[Robot task records]
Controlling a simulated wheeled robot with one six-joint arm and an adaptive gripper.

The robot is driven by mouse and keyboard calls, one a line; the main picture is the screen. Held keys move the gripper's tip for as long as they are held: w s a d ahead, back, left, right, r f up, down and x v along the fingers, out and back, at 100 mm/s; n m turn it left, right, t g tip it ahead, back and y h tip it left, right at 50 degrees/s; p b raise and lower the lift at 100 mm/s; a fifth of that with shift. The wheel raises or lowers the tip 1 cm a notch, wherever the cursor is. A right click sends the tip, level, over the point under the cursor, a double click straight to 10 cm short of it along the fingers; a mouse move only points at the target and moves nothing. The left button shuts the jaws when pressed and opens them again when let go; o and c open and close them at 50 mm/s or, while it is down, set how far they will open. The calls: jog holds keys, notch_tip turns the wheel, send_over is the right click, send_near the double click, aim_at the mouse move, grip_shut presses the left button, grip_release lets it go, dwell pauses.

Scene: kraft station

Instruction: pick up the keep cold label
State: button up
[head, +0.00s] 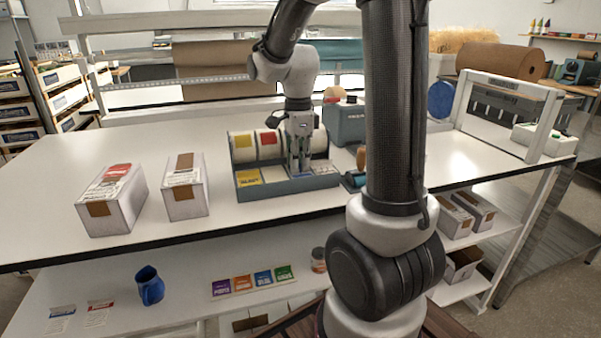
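A grey label holder (285,187) stands on the white bench with several label rolls at its back. A yellow label (242,141) and a red label (268,138) show on the rolls, and another yellow label (248,177) lies in the left front compartment. I cannot read which label is the keep cold one. My gripper (299,172) points straight down over the right-centre part of the holder, its fingertips low at the front compartments. It hides part of the rolls and compartments behind it. Whether its fingers hold a label is too small to tell.
Two white boxes (111,203) (185,190) stand left on the bench. A grey machine (345,122) is behind the holder. Bare bench lies between boxes and holder.

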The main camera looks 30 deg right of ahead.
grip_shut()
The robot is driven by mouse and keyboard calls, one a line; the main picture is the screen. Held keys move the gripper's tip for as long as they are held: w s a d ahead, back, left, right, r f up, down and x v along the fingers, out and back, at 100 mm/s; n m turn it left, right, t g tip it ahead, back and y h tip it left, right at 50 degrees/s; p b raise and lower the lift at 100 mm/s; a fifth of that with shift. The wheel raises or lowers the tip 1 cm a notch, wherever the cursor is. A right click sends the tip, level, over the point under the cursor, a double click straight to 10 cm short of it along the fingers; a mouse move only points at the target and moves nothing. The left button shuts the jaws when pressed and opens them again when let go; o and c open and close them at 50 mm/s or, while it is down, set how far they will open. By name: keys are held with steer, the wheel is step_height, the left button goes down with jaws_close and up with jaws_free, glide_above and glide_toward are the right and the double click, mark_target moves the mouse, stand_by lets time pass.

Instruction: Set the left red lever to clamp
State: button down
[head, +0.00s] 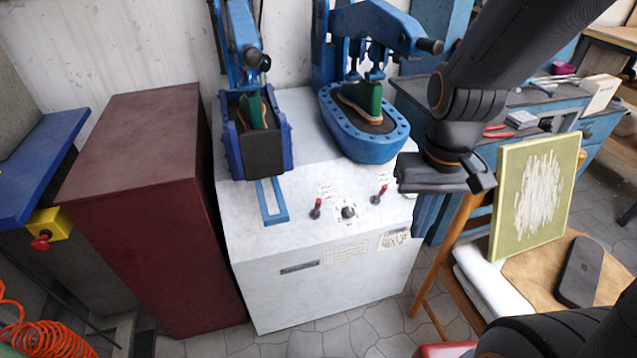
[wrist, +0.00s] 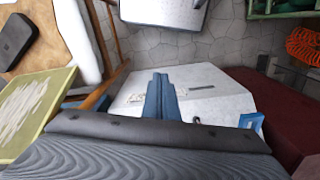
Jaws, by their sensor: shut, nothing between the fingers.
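The left red lever (head: 316,208) stands on the white machine's control panel (head: 300,235) in the head view, with a small red tip. A second red lever (head: 379,194) is to its right, with a dark round knob (head: 348,212) between them. My gripper shows in the wrist view as two blue fingers (wrist: 160,80) pressed together, empty. In the head view my wrist hangs right of the panel, apart from the left lever; the fingers are not clear there. In the wrist view the levers are mostly hidden behind my gripper's body.
Two blue presses (head: 255,150) (head: 365,145) stand on the machine behind the levers. A blue bracket (head: 272,203) lies left of them. A maroon cabinet (head: 150,180) is at left. A chair with a green-framed panel (head: 537,195) stands at right. Space above the control panel's front is clear.

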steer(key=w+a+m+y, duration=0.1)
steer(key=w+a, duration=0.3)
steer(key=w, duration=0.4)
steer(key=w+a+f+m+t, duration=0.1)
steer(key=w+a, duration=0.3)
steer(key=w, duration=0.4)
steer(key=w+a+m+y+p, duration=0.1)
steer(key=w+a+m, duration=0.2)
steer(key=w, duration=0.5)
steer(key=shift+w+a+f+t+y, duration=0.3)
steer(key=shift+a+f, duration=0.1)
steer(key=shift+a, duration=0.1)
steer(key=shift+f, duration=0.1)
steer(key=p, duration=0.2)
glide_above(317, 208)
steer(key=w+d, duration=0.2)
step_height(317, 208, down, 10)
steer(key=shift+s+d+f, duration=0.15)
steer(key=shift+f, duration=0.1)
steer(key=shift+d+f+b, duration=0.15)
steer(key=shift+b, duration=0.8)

What is required: Gather each line in these records that contains the string "Instruction".

Exercise result:
Instruction: pick up the keep cold label
Instruction: Set the left red lever to clamp

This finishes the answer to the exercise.